**What to work on**
Report each line of the data that includes the word "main".

**Raw data**
■ ■ ■ ■ ■ ■ ■

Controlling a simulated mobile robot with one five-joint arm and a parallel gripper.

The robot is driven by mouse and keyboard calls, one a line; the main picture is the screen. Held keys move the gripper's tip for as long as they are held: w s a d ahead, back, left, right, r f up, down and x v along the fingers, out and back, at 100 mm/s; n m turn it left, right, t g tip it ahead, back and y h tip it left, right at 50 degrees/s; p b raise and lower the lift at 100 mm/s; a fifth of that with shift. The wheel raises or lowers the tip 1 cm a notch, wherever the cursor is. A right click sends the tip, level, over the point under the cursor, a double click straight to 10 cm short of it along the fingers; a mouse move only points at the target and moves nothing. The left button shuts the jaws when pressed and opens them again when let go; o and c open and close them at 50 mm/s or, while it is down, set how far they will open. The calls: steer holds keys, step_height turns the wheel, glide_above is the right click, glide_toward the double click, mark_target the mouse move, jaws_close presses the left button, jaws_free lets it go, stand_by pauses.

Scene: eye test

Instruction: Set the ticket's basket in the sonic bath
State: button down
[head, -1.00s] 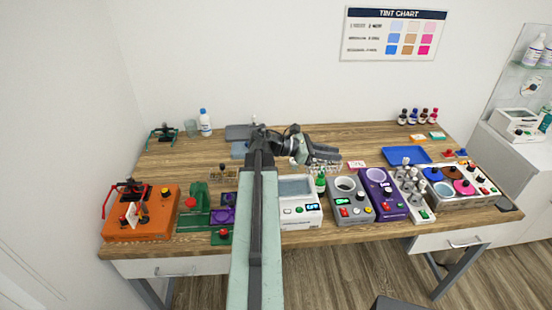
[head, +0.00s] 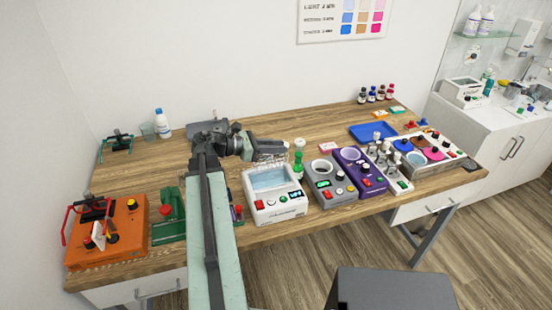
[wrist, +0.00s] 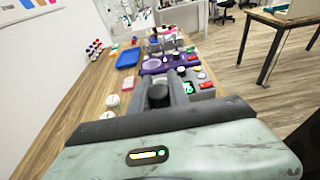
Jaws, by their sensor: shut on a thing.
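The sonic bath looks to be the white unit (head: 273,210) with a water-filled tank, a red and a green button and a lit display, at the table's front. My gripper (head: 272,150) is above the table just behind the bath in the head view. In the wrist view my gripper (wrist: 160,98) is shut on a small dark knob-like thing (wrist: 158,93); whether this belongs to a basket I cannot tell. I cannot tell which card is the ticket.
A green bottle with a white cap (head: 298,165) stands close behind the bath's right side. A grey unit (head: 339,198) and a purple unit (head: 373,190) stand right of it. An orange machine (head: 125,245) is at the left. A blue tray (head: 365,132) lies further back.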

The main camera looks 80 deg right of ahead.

■ ■ ■ ■ ■ ■ ■

**Exercise response**
The robot is driven by mouse and keyboard calls, one a line; the main picture is the screen. Held keys move the gripper's tip for as long as they are held: w s a d ahead, back, left, right, r f up, down and x v along the fingers, out and back, at 100 mm/s; n m turn it left, right, t g tip it ahead, back and y h tip it left, right at 50 degrees/s; p b raise and lower the lift at 100 mm/s; a fifth of that with shift. The wheel raises or lowers the tip 1 cm a notch, wherever the cursor is. A right click sends the tip, level, over the point under the cursor, a double click straight to 10 cm short of it along the fingers; a mouse move only points at the target and moves nothing. The left button shuts the jaws when pressed and opens them again when let go; o and c open and close them at 50 mm/s or, while it is down, set how far they will open. The calls: steer holds keys, step_height turns the wheel, glide_above is the right click, glide_toward the double click, mark_target the mouse move, jaws_close presses the left button, jaws_free lets it go, stand_by pauses.
The main camera looks 80 deg right of ahead.

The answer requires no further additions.